The boy found his way on to the tarmac during the night, “under the cover of darkness”, Ms Barnes said.

Hours later, surveillance video at Kahului Airport showed the boy getting out of the wheel well after landing, said Hawaii’s Department of Transportation.

Hawaiian Airlines spokeswoman Alison Croyle said airline staff noticed the boy on the ramp after the flight arrived and immediately called airport security.

“Our primary concern now is for the well-being of the boy, who is exceptionally lucky to have survived,” she said.

Isaac Yeffet, a former head of security for Israeli airline El Al who now runs his own firm, Yeffet Security Consultants, said the breach showed US airport security still had weaknesses.

“Shame on us for doing such a terrible job,” he said. “Perimeters are not well protected. We see it again and again.”

And a congressman who serves on the Homeland Security committee wondered how the boy could have sneaked on to the airfield unnoticed.

“I have long been concerned about security at our airport perimeters. £Stowaway teen demonstrates vulnerabilities that need to be addressed,” tweeted Eric Swalwell, a Democrat who represents the San Francisco Bay Area’s eastern cities and suburbs.

Unlike checkpoint security inside the airport, which is overseen by the Transportation Security Administration, airport perimeters are policed by local authorities, as well as federal law enforcement.

Airport police were working with the FBI and the TSA to review security.

The boy was released to child-protective services in Hawaii and not charged with a crime, Mr Simon said. The city of San Jose, which owns and operates the California airport, is not planning to pursue criminal charges against the teenager.
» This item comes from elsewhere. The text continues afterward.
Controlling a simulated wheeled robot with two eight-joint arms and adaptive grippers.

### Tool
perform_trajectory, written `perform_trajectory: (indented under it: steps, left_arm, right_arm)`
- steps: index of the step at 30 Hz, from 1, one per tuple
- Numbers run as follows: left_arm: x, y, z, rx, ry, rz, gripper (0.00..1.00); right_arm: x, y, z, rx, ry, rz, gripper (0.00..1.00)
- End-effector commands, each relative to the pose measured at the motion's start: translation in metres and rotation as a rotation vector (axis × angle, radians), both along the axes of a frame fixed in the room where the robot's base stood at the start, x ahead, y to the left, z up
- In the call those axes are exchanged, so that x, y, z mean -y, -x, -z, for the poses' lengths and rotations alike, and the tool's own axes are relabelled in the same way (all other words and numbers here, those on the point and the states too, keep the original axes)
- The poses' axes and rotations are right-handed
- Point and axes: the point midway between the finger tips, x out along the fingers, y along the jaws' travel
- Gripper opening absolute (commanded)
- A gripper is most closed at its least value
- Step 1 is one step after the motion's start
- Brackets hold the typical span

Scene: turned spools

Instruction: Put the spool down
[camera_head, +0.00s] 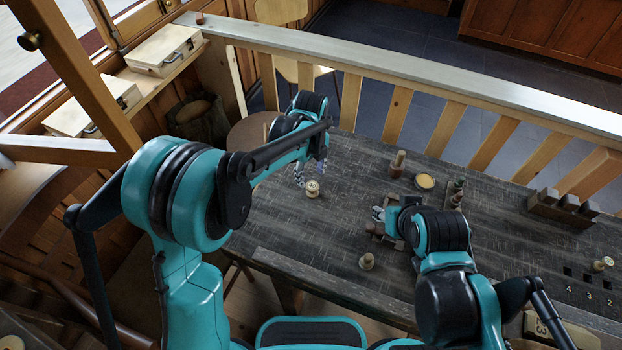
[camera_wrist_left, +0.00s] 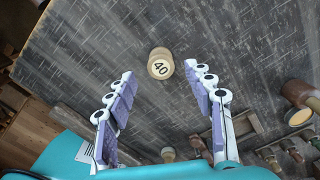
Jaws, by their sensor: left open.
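A pale wooden spool (camera_head: 312,188) stands upright on the dark table (camera_head: 270,215), near its left end. In the left wrist view the spool (camera_wrist_left: 160,64) shows the number 40 on its top. My left gripper (camera_head: 308,176) is at this spool. In the left wrist view its fingers (camera_wrist_left: 158,84) are spread wide, with the spool between and just beyond the tips, and a gap shows on both sides. My right gripper (camera_head: 379,214) is low over the middle of the table; its fingers are partly hidden by its own wrist.
A brown turned piece (camera_head: 397,165) and a yellow-topped round container (camera_head: 425,181) stand toward the back. A wooden block rack (camera_head: 562,209) is at right, near numbered square holes. A railing (camera_head: 400,75) runs behind the table.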

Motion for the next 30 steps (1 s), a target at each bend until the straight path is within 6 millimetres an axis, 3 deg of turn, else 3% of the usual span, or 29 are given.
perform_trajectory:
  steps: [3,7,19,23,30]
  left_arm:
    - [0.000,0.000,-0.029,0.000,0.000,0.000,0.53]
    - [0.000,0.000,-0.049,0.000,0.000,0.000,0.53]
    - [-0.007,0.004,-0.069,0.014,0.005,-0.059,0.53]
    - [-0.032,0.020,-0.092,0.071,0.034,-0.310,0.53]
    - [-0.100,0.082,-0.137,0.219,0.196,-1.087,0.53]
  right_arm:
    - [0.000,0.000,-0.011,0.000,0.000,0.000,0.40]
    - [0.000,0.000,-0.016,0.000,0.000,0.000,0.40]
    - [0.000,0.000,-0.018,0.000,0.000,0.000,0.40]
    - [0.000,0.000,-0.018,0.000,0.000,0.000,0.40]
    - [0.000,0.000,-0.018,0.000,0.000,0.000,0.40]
The FAA says 105 stowaways have sneaked aboard 94 flights worldwide since 1947, and about one out of four survived. But agency studies say the actual numbers are probably higher, as some survivors may have escaped unnoticed and bodies could fall into the ocean undetected.

In August, a 13 or 14-year-old boy in Nigeria survived a 35-minute trip in the wheel well of a domestic flight after stowing away. Authorities credited the flight’s short duration and its altitude of about 25,000 feet. Others who hid in wheel wells have died, including a 16-year-old killed aboard a flight from Charlotte, North Carolina, to Boston in 2010 and a man who fell on to a London street as a flight from Angola began its descent in 2012.

An FAA review of high-altitude wheel well survivors said they typically clamber past the main landing gear into a wing recess area next to where the gear retracts. On some aircraft, that space is large enough for two small adults.